About a month before Christmas I stumbled upon a quote from one of my favorite books which said something in such an interesting and unique way that it really stuck with me and got me thinking about what Christmas is all about-Imperfect Disciple, 210. I love that! The gift of God’s grace isn’t some spiritual force or theological substance that enters our souls. It’s not a nebulous concept or some sort of glowing entity we receive-rather it’s a person, it’s Jesus. I heard someone talking recently about how at Christmastime we’re reminded of how we all want to be a part of something bigger and greater than ourselves. And I thought yes that’s true-that’s certainly the universal longing of the human soul-to be a part of something bigger than ourselves. But this person answered it by saying that sometimes just looking up at the stars and seeing them scattered across the night sky is that something bigger we need, knowing the stars are out there is the connection we’re craving. And again I thought-sure the stars remind us of that big universe we’re a part of-but stars are nothing more than a distant ball of nuclear fusion turning hydrogen into helium. The connection that I’m craving, the something bigger than myself isn’t satisfied by an interstellar ball of hot burning gas millions of light years away-it’s satisfied by a person. I’m not meant to find my satisfaction just in the stars, but to find it in the Maker of the stars Himself-and that’s Jesus. You and I were destined for a relationship with the One who was with God and was God as John 1 says. The One who made all things because without Him nothing was made. The One who became flesh and dwelt among us. The One who is full of grace and truth. We weren’t just destined for some spiritual concepts-but for a person-and that’s Jesus-Tripp, 38-39.

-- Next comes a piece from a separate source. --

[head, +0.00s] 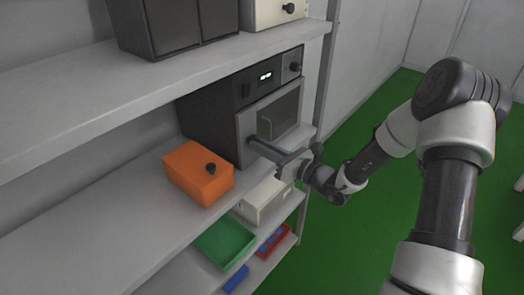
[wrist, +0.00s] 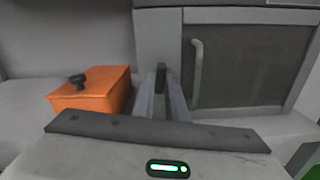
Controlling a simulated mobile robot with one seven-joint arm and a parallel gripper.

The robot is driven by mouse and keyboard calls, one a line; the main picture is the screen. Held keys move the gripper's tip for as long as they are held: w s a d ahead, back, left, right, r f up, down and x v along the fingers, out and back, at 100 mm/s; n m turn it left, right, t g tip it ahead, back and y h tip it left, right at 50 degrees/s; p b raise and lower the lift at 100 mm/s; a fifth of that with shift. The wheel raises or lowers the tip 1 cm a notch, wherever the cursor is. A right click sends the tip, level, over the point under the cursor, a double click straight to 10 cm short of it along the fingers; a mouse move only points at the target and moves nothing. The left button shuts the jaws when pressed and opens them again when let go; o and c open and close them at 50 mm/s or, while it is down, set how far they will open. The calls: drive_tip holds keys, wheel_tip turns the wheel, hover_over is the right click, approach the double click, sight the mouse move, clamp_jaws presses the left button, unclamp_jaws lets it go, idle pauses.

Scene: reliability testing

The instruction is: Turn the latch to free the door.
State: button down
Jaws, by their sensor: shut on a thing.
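The dark oven-like box (head: 215,122) stands on the middle shelf, with its windowed door (head: 285,112) shut or nearly so. The door also shows in the wrist view (wrist: 250,62), with a pale upright handle (wrist: 197,70) near its left edge. A small dark latch (wrist: 160,74) sits on the pale front strip left of this handle. My gripper (head: 256,146) reaches the lower left of the door front. In the wrist view its fingers (wrist: 160,88) are closed on the latch, hiding part of it. The latch's exact angle is hard to tell.
An orange box (head: 190,178) with a dark knob stands close left of my gripper on the same shelf. Below are a white box (head: 262,205), a green tray (head: 222,244) and a red bin (head: 273,241). Open green floor (head: 345,235) lies to the right.

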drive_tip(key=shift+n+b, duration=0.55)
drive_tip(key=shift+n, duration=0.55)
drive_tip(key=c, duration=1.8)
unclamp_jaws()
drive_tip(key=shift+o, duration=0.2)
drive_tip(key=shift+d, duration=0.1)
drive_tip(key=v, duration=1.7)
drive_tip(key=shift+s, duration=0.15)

And that’s exactly what we said in Pt3. Do you know Him? Do you have a relationship with Him? He is the One you need. His life embodies grace because He’s come to live the perfect life we never could and then die the death our sins deserved. We were the guilty ones-not Him. We were the ones dead in our sins-and He’s the come to rescue us. He’s done what we never could do in order to give us what we don’t deserve-and that’s eternal life with Him. And we receive it by faith in Him-John 1:10. John keeps reminding us of Jesus’ identity as the One who made the world. He’s saying-Don’t forget that. You want to be part of something bigger than yourself? Put your faith in the One who made the entire world! John 1:11-12. It is by believing in Jesus, by putting your faith in Him, that you’re saved. It’s nothing you have done. Nothing you deserve or have earned by being good or trying hard in life. He’s done it all for you-and you’re called to freely receive Him into your life. Which is exactly what you do with a gift-you freely receive it. And that’s the last Pt4:Grace isn’t: something we pay back, but a person we receive-Jesus.

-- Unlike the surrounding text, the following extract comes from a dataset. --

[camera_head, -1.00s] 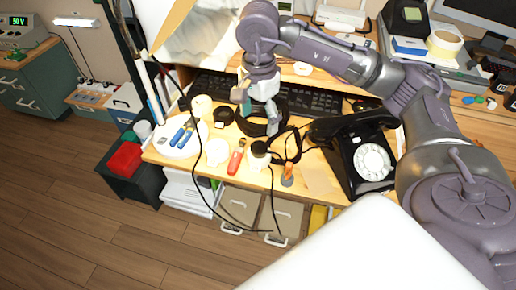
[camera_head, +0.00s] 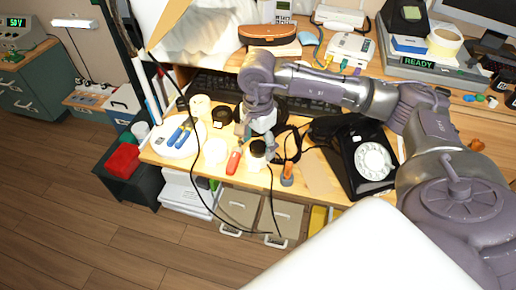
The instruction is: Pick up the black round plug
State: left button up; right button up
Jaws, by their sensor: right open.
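The black round plug (camera_head: 257,148) stands near the front edge of the wooden desk (camera_head: 320,187), with a pale lower part and a black cord running from it. My right gripper (camera_head: 255,138) is open, fingers pointing down, just behind and above the plug. One finger is at the plug's left and one at its right rear; I cannot tell whether they touch it. My left gripper is not in view.
A red-handled tool (camera_head: 233,162) lies just left of the plug. An orange-tipped tool (camera_head: 287,175) and a black dial phone (camera_head: 362,160) are to the right. A keyboard (camera_head: 310,106) is behind. Black cords hang over the front edge.

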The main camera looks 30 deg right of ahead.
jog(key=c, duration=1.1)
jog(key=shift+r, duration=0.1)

If we return back to that opening clip from the message I trust that you’re not planning to pay someone back for the Christmas gifts they gave you. I trust your first response after unwrapping a present isn’t-how much do I owe you? What’s the bill? Because for the one giving a gift-that’s not what they want to hear. They didn’t give you a gift in order to be paid back-they gave it to you so that you would cherish it and enjoy it! And that’s exactly what the Gift of Jesus is to us. It’s not a gift we work hard at paying Him back. It’s not a gift where we feel like over time we’ve done our part to settle the bill by all our good deeds and ways we’ve served God. Lots of people live that way. Lots of people are trying to qualify themselves for heaven, earn their salvation or get right with God by all they’ve done. Maybe that’s you-trying to make yourself feel good because of all you’ve done for God. Maybe you’ve responded to Him like that little girl on Christmas morning-how much do I owe you, Lord? Because you’re trying to earn it.
But that misses the very concept of the gospel of grace. There is no cost to the person who receives a gift. A gift is free to the recipient. But it’s not free to the giver who bears the expense. The gift of salvation, the gift of God’s grace through Jesus, costs us nothing. We simply receive it by faith. But the price of such an extravagant gift comes at great cost for Jesus who died in our place. There is nothing more incredible, more remarkable, more mind-boggling than this person that John is describing-v. 1-4. And what has The Word come to do with that life? Why is Jesus here? Look at John 10:11. That is grace-because that’s what Jesus has come to do The greatest being in all of existence, in fact all of existence owes its existence to this being. But the eternal Son of God, The Word became flesh and dwelt among us so that He could die for us and save us. John 10:27-28. There is nothing you need to do, nothing you have to pay back, nothing you need to add to what Jesus has already done. He gives you eternal life through the sacrifice of Himself. You need to simply hear His voice and follow Him by faith. You need to receive His gift of grace, you need to receive Him into your life. And then cherish Him-the greatest gift you could ever receive. Not to be a downer-but no matter what you get for Christmas this year it will wear out and get old. The newness will wear off, the excitement will fade. But not the gift of Jesus, the gift of a relationship with Him only gets better and better until one day you’ll stand in His presence with eternal life! Because what did He say-no one can snatch you out of His hand!